That reality creates a serious policy question. What should communities, states, and regulators do about them?
Some people treat data centers as an automatic good. They see investment, tax base, construction jobs, technology growth, and the prestige of being part of the next wave of economic development. Others see them as an automatic threat. They worry about power demand, water use, land consumption, noise, backup generators, transmission strain, and the possibility that local communities are being asked to carry the burden while large corporations reap the reward.
Both sides are reacting to something real. Both sides are also incomplete.
The right answer is not to ban data centers outright. That would be shortsighted, economically weak, and strategically foolish. At the same time, the answer is not to let them expand without serious guardrails. That would be just as irresponsible. What we need is responsible growth, a framework that allows progress while enforcing discipline.
A data center is not just another warehouse. It is not just another office building.

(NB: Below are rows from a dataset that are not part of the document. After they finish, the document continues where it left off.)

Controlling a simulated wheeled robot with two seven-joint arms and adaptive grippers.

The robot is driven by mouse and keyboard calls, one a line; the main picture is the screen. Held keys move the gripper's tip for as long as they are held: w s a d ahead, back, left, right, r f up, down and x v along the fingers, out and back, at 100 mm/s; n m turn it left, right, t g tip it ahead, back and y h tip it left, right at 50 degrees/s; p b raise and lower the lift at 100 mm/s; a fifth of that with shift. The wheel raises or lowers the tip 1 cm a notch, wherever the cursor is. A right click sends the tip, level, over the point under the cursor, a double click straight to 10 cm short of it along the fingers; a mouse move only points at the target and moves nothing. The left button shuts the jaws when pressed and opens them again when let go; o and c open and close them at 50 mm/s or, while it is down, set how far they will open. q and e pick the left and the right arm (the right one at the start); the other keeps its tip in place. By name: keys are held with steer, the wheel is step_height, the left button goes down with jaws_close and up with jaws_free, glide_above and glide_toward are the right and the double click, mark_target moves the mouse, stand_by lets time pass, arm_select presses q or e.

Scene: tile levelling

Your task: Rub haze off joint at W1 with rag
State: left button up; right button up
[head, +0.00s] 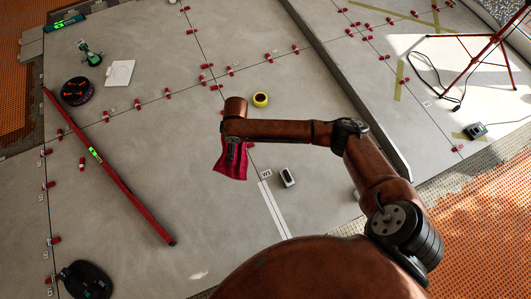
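The dark red rag (233,166) is under my right gripper (234,152), whose arm comes in from the lower right. The gripper points down and its dark fingers appear shut on the rag; the wrist partly hides them. The rag spreads below the fingers, over the grey tiles; whether it touches them is hard to tell. The W1 label (266,174) lies just right of and below the rag. My left gripper is not in view.
A small grey device (288,177) lies right of the label, and a yellow tape roll (260,100) lies beyond the arm. A long red level (110,168) lies at left. Red clips line the joints. A red tripod (475,68) with a cable stands at upper right.

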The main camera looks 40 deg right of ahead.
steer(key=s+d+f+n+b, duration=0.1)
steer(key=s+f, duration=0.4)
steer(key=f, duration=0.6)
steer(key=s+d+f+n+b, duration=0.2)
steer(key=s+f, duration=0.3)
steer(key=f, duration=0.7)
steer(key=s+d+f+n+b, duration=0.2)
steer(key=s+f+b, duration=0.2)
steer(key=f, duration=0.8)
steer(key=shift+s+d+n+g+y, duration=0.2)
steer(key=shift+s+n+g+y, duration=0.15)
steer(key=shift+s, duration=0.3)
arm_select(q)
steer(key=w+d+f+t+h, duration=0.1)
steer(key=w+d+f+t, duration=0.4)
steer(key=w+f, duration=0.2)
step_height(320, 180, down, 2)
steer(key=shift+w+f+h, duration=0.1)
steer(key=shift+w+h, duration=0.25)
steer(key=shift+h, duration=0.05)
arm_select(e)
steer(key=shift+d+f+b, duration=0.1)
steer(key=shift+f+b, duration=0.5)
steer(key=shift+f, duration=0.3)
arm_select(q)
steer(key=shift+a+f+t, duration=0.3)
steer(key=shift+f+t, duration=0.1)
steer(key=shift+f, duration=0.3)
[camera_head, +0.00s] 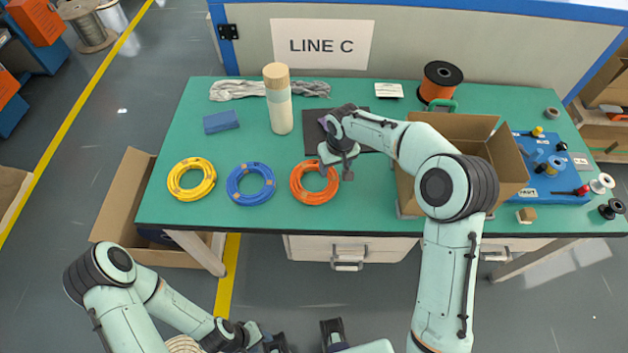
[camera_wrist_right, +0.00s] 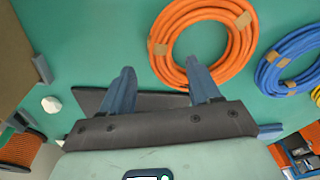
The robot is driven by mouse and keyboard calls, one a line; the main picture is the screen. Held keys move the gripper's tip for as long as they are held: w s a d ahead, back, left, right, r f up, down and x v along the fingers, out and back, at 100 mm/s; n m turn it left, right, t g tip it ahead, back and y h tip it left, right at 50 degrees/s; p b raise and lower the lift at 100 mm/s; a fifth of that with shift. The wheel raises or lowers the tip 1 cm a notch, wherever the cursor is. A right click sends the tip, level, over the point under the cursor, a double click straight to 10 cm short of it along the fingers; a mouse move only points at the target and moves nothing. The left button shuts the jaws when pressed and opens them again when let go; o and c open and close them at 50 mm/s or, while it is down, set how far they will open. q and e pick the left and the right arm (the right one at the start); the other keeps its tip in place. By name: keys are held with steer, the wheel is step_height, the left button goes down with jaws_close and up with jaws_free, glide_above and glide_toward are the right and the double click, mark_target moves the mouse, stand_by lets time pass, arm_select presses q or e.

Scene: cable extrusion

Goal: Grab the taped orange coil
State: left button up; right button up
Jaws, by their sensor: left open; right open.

It is a high-demand, high-impact use that can change the character of an area, reshape utility planning, and affect residents long after the ribbon cutting is over. That means it should be governed accordingly.
Responsible growth starts with intellectual honesty. Data centers do provide real benefits. They can create construction work, support skilled trades, strengthen digital infrastructure, attract supporting businesses, and in some cases generate long-term tax revenue. They can also serve a broader public interest by making essential digital systems more reliable and more capable. Communities that reject every major infrastructure proposal simply because it is large or new risk locking themselves out of the future.
But honesty also requires acknowledging that the costs are real.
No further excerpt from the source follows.